The Battle of the Little Bighorn is arguably one of the most famous battles in American history. The battle began today, June 25, 1876, and concluded the next day. It was “known to the Lakota and other Plains Indians as the ‘Battle of the Greasy Grass,’ and commonly referred to as ‘Custer’s Last Stand,’ [and] was an armed engagement between combined forces of the Lakota Sioux, Northern Cheyenne, and Arapaho tribes and the 7th Cavalry Regiment of the United States Army. The battle, which resulted in the defeat of U.S. forces, was the most significant action of the Great Sioux War of 1876. It took place on June 25–26, 1876, along the Little Bighorn River in the Crow Indian Reservation in southeastern Montana Territory.”

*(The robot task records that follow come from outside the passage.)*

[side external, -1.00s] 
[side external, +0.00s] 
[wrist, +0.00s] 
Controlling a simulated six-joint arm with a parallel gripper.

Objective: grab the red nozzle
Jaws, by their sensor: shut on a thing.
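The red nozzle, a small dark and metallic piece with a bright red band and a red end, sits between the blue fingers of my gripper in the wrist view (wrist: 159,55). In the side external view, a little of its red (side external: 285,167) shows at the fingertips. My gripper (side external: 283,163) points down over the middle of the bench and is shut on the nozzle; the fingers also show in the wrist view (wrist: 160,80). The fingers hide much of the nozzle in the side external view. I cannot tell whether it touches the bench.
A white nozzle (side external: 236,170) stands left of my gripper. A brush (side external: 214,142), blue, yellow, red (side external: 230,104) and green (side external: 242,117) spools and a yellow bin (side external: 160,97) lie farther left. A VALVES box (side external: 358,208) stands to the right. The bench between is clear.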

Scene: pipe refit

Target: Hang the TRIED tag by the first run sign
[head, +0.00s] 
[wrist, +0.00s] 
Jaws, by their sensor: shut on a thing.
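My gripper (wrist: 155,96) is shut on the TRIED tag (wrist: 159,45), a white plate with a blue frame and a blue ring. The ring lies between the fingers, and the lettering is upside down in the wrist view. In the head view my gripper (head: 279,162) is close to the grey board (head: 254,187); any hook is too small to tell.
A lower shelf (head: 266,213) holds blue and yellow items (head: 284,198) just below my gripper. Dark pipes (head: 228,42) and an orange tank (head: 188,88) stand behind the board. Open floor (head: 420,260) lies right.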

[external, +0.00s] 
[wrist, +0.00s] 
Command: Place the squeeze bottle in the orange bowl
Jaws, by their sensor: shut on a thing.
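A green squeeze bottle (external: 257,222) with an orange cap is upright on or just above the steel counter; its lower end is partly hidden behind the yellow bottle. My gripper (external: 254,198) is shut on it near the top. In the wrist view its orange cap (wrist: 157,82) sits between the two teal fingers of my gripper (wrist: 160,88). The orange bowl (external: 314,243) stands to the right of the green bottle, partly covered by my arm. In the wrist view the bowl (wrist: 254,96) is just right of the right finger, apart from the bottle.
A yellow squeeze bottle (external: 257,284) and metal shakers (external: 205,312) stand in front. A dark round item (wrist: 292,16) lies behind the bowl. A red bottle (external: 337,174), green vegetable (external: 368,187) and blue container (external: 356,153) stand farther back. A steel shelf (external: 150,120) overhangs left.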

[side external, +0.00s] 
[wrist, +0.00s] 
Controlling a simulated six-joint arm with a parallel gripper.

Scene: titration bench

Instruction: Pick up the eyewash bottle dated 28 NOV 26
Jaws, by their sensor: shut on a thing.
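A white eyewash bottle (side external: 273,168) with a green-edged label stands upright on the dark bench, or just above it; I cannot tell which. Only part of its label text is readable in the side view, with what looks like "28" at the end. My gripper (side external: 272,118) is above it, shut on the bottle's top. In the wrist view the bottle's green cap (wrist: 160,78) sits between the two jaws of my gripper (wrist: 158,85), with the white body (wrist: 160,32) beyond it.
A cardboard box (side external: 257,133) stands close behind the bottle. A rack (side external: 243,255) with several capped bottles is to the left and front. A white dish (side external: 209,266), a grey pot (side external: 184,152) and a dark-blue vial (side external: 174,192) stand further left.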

History aside, it’s also considered to be one of, if not the very first, item of American breweriana created. It was used as a promotional item, a framed chromolithograph of a painting of “Custer’s Last Fight” by lithographer Otto Becker, who based it on an earlier oil painting by Cassilly Adams. Anheuser-Busch gave them to customers who carried their Budweiser beer. It was created in 1896, twenty years after the battle took place and also twenty years after Anheuser-Busch was founded.
Here’s a history of it from the National Museum of American History:
Considered one of the most reproduced lithographs of its time with over 150,000 copies distributed to saloons and dining establishments, this print was used as an advertising promotion for Budweiser Beer. This chromolithograph on paper is based on the Cassilly Adams painting that was inspired by the narrative of the battle by a scout named Curley. The original painting by Adams was completed in 1888 and sold to John Ferber who owned a saloon in St Louis, Missouri. Adolphus Busch acquired the painting along with a saloon when the owner couldn’t pay his bills for the sum of $35,000 in 1892. Eager to have the original copied for advertising, he commissioned the Milwaukee Lithographic Engraving Company. Their artist, Otto F. Becker, produced a 24X40 inch painting that was then divided into six sections and given to other artists to create the color plates used to produce the 1896 advertising prints.The restored Becker painting hangs in the St. Louis board room of Anheuser-Busch, Incorporated. The original Adams painting was destroyed by fire on June 13, 1946. Versions of the advertising print vary according to margin size and legend content, but the first run edition resulted in 15,000 prints. There have since been 18 subsequent editions totaling over 1 million copies according to Anheuser-Busch. The colored print depicts the battle between General Custer’s troops and Indian warriors at Little Big Horn. Custer is featured at center waving a saber and dressed in a fringed buckskin. The remaining cavalry officers, with the exception of Custer’s brother Tom, are dressed in military uniform. Indians are armed with scalping knives, tomahawks, clubs, spears and rifles. The dead appear in foreground, with several identified in the bottom margin. The background depicts a peaceful landscape. Custer’s medals and banners are depicted in lower left margin while a mounted Indian poses beside a monument in lower right margin. Text below the image advertises the Anheuser-Busch Brewing Assn.
Below is a description of the reproduction from an auction website selling a copy of it.
Custer’s Last Fight / Anheuser-Busch / Budweiser. 1936.
Twenty years after the Battle of Little Bighorn, Anheuser-Busch appropriated this image by Otto Becker to promote Budweiser, a beer founded the same year as the fight. Depicted at center is General Custer, brandishing a saber and holding a gun. While the other officers appear in military uniform, both he and his brother are wearing fringed buckskin. The majority of the dead appear in the foreground, the most famous of which are noted in the text below. Also shown are the General’s various medals and banners alongside a small scene of a Native American on horseback in front of a monument. The original painting was a gift by Anheuser-Busch to the Seventh Regiment of the U.S. Cavalry.